The Board will supervise the operation of the LTIP and will determine the value from time to time of the Life Science Investment Pool for the purposes of the LTIP. The Board members will not be eligible to participate in the LTIP. Any borrowing required to service awards under the LTIP requires approval from the Board.
Awards granted under the LTIP will be non-pensionable.
(b) Terms and conditions of the LTIP
The terms and conditions of the LTIP will be set out in the plan rules for the LTIP (the ''Plan Rules''), the subscription agreements entered into by SHL with Participants in respect of specific awards and SHL's articles of incorporation.
Operation
The making of Awards to Participants under the LTIP will be determined by the senior management of the Life Science Investment Management Team subject to the approval of the Board. The operation of the LTIP will be supervised by the Board.
Eligibility
All members, from time to time, of the Life Science Investment Management Team will be permitted to participate in the LTIP. The Board members will not be permitted to participate in the LTIP.
Plan limits
No individual Participant will be entitled to in excess of 35 per cent. of the number of MES that may be issued under the LTIP. Further, no Participant shall be entitled to hold MES which, together with any Shares of the Company held by that Participant, would entitle him or her to 35 per cent. or more of the voting rights of the Company or SHL.
The aggregate value of Awards made to Participants under the LTIP may not exceed the percentage aggregate entitlement to growth above the thresholds specified under ''Overview'' above.
The aggregate number of new Ordinary Shares which may be issued on the realisation of Awards under the LTIP in any 10 year period may not exceed 10 per cent. of the number of Ordinary Shares in issue from time to time.
Grant of Awards
Awards will be made on the Implementation Date and ordinarily thereafter on an annual basis following the publication of the Company's annual audited financial statements. Initial Awards may also be made to new joiners of the Life Science Investment Management Team at other times.
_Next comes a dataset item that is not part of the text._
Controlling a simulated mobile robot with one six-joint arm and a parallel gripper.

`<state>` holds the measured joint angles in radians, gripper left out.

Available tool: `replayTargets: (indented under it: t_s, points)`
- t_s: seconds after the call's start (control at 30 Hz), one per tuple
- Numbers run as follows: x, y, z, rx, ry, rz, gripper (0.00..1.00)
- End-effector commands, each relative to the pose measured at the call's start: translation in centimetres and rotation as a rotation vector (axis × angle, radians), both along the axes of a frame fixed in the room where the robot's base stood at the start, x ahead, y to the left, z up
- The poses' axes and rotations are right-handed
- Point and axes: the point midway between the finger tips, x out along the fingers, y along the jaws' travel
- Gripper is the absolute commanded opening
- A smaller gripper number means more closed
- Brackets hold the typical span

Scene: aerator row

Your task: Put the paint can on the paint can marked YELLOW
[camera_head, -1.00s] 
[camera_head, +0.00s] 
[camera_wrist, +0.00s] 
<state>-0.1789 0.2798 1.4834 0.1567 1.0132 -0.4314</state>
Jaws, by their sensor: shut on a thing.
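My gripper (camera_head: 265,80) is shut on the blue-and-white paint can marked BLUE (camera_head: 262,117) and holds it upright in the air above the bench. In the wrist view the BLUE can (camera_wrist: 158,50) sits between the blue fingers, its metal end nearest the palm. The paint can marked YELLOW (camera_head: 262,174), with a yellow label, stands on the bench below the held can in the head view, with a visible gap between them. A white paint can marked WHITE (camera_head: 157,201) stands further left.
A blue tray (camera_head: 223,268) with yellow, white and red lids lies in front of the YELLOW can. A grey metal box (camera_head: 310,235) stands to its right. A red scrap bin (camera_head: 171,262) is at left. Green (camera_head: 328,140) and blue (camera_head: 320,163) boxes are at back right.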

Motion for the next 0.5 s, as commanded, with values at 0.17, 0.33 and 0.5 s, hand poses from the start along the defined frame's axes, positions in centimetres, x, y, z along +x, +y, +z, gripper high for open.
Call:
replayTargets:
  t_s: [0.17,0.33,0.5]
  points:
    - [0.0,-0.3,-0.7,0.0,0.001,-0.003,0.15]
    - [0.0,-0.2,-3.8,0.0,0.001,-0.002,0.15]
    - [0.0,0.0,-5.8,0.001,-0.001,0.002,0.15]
Awards will take the form of the issue of new MES to participants on the terms of subscription agreements which set out the relevant Base Line, Hurdle Rate and vesting criteria applicable to the specific Award. Participants will not be required to make any payment in respect of an Award. Where necessary for tax or regulatory reasons, Awards may take the form of share options provided that they are economically equivalent to the MES.
Awards will be non-transferable other than to family members and certain other connected entities of Participants.
Vesting and realisation of Awards
The MES issued to a Participant pursuant to an Award will vest in four equal instalments on the first, second, third and fourth anniversaries of the date of the Award.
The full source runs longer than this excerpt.